Paradoja de la posmodernidad que se puede ejemplificar muy bien en la frase: —Yo soy Dios, que me espetó una antigua conocida hace unos días, toda ufana, mientras me confesaba su infelicidad (como si supiera lo que es) incapaz de ser consciente de sus flagrantes contradicciones. Justo, precisamente, las que causan sus desgracias. Porque, ¿cómo te va a ir bien si te abrigas cuando calienta Lorenzo y te aligeras de ropa cuando se esconde?

¿Y hacia dónde y hacia qué van a cambiar los desorientados o directamente malorientados? Pues inevitablemente al mismo estado en el que malviven todavía hoy los pueblos creyentes de tales desvaríos, como el pobre monje —obeso— con su malhecho entorno ya remendado cayéndose a pedazos como metáfora del destartalamiento mental que genera su cosmovisión —sin excepciones, véase el caso de Nepal, hoy mismo—, porque la dimensión moral de las cosmovisiones es la que permite u obliga —o prescribe, como es el caso del cristianismo— a pensar y hacer determinadas cosas y prohíbe otras, lo que da como resultado unas interacciones humanas concretas y no otras y las sociedades respectivas. Porque moral significa costumbre; así tal cual, sin más: costumbre.
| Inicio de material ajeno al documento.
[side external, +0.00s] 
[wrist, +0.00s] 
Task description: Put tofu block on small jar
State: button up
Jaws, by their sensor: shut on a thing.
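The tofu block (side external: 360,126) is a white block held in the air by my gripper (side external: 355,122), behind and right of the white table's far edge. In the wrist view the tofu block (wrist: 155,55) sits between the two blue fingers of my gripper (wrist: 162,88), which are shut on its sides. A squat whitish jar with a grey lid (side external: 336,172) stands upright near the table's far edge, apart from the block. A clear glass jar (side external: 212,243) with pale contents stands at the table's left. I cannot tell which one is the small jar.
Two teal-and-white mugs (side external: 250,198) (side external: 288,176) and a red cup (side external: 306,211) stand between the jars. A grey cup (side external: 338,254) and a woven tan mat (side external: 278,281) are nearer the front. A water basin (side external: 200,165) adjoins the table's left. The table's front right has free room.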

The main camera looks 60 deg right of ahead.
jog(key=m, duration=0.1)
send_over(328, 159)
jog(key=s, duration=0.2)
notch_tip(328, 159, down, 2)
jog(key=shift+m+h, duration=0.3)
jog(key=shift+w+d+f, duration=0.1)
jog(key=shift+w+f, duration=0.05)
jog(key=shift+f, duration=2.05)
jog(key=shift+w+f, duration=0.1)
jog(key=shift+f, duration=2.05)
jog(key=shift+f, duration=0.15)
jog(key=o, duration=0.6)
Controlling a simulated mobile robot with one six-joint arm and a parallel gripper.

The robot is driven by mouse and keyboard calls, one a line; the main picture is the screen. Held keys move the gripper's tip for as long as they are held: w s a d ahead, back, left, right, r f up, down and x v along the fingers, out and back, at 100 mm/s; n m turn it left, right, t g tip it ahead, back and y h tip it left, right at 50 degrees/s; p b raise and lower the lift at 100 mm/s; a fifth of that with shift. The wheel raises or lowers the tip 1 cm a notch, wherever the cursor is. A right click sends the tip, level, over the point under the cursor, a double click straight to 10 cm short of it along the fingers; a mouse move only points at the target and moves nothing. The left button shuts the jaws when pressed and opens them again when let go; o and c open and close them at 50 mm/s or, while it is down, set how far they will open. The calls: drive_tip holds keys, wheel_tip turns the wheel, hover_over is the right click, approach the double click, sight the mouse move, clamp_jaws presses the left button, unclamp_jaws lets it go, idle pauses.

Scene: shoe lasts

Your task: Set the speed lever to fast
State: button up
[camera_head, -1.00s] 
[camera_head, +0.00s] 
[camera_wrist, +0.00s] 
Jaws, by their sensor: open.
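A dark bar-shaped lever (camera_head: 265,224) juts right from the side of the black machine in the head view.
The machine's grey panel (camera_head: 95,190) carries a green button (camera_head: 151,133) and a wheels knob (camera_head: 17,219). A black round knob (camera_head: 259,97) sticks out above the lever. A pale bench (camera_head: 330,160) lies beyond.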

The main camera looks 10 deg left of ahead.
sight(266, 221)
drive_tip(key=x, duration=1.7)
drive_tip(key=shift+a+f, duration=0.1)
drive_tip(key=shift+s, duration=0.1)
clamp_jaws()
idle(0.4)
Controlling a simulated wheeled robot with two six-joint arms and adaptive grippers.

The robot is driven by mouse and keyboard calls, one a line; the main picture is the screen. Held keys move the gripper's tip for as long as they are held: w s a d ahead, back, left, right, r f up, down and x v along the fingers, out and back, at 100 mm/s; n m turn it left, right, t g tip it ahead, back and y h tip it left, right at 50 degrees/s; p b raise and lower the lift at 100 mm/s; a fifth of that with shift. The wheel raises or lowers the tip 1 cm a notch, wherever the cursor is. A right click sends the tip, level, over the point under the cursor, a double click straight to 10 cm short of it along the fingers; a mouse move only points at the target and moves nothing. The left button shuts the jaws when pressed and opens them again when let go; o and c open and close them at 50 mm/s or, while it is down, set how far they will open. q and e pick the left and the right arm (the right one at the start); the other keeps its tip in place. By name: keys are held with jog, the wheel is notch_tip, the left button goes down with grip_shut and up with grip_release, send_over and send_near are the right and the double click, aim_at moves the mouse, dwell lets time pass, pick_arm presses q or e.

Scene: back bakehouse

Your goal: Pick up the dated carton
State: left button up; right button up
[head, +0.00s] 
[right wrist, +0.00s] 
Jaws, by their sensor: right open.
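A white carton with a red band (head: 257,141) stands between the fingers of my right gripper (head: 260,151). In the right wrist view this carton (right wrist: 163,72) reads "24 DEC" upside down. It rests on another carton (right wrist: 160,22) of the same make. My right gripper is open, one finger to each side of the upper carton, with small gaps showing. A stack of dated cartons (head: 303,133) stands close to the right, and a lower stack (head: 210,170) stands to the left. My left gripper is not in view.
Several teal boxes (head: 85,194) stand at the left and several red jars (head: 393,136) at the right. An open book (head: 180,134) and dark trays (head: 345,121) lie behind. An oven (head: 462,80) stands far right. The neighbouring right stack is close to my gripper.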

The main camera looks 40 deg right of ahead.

Como Sé tú mismo y otras chorradas similares, son consignas que suenan bien y es fácil aprendérselas  —tanto que hasta el más tonto puede—, lo que permite a los vendedores de eso llamado sospechosamente recursos humanos o rrhh, soltarlo con cara de entusiasmo, con expresión de —Yo vivo en el momento presente y tú no, infeliz, mientras al receptor la cara que se le queda es de —Joder, qué ridículo estoy haciendo, no tengo ni idea de esto, debo ser tonto además de infeliz.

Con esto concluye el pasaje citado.